Billinge History Society

Billinge families

FARRAR

by Maureen McManus (extracted from Appendix T in the main text)

Tracing my Family History was, for many years, something that I promised myself I would do 'one day '. I think I was deterred somewhat by warnings that, as a hobby, it was very addictive and time consuming and also by the family folk-lore stories that all of my great-grandparents came from Ireland and therefore records would be unavailable or even non-existent. I used to dream of tracing a family of "olde English yeomen " with roots going back two or three hundred years. Early retirement was the chance to indulge myself. My starting point was my father's parents, married in St. Helens in 1904. I had never known my grandmother, Elizabeth Farrar, nor any of her family as she had died in 1925 when my father was 12 years old. I was surprised to discover that she had been born in 1879 in Chadwick Green, Billinge, a place that I had heard of but knew nothing about. The 1881 Census gave me the address Brown Heath Nook and details of the family; parents Thomas and Elizabeth and seven children, Elizabeth being the youngest. Some time soon after that, I found myself one Sunday afternoon with nothing planned and decided to visit Billinge. I don't know what I was expecting to discover. I drove through the village and noticed St. Mary's Church, Birchley. It looked old enough to have been there in Elizabeth Farrar's time so I stopped to look around. I noticed many people walking round behind the building and followed them. I arrived at the doors of the Parish Hall on which was a notice announcing an exhibition of Parish History!

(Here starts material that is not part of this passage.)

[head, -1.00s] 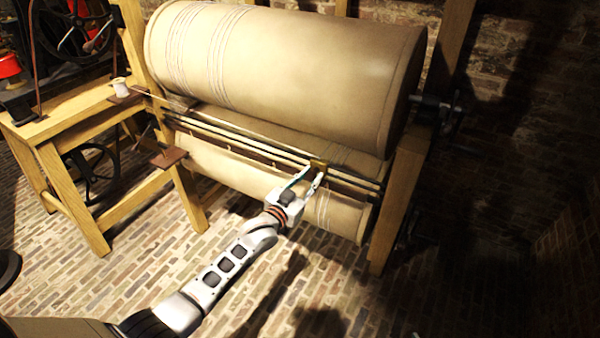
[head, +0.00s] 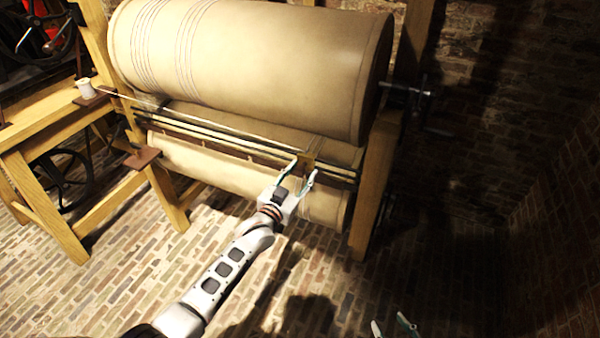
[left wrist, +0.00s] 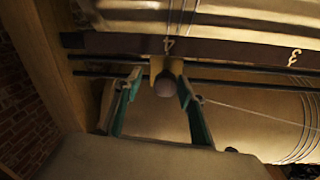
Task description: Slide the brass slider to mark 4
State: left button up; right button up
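The brass slider (left wrist: 157,67) sits on the dark rails in the left wrist view, with a round knob (left wrist: 165,86) facing me. The mark 4 (left wrist: 168,45) is on the strip just above the slider, nearly in line with it. In the head view the slider (head: 308,158) is near the right end of the rails. My left gripper (head: 303,173) is at the slider; in the left wrist view its fingers (left wrist: 160,78) stand apart on either side of the knob. Contact is unclear. My right gripper (head: 390,323) shows only its separated fingertips at the bottom edge.
The mark 3 (left wrist: 294,57) is farther right in the left wrist view. A large upper roller (head: 250,65) overhangs the rails (head: 220,138). A wooden post (head: 375,185) stands at their right end. A cord runs left to a small white spool (head: 86,89).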

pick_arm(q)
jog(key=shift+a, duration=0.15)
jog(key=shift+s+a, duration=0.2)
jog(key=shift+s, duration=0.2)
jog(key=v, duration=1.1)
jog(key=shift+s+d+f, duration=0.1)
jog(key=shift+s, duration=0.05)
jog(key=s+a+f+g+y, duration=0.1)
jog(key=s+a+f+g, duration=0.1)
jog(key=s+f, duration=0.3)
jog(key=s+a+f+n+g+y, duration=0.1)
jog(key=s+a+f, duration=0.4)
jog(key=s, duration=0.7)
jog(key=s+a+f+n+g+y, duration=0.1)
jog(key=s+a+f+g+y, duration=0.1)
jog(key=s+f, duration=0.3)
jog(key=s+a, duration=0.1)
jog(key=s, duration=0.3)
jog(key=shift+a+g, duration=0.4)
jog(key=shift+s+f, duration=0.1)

Inside, the Hall was crowded with people and displays of all types. I soon realised that I hadn't time to read everything. Noticing a table with two ladies selling booklets I asked if there was one about the exhibition. They pointed to a man at a table in the middle of the room and said he was the one to answer that question. It turned out that he was responsible for staging the whole event and was just looking forward to it being over so that he could get his life back. He asked about my interest in the exhibition and couldn't believe that I had arrived that day just by chance. I explained that I knew nothing about Elizabeth Farrar, her family nor of any connection with St. Mary's. He then introduced me to several people in the room who were from old Billinge families and might be able to help me. One lady told me that the reason for the exhibition that weekend was that the original Church Bell was going to be re-hung in the restored bell tower and that the bell was on display in the Church. If Elizabeth had lived in Billinge, she would have grown up hearing that bell. I decided to go across to the Church to see it. Walking across the Hall I had to pass a pillar with part of a display on it. The names on one of the notices seemed to jump out at me. They were a Farrar family with the same Christian names I remembered from Elizabeth's family; Ralph, Thomas, James, Francis, Ann and Elizabeth. The list was the Papist Return for 1767 in Billinge. I knew then that I was meant to be there but I didn't know then that my dream was about to come true.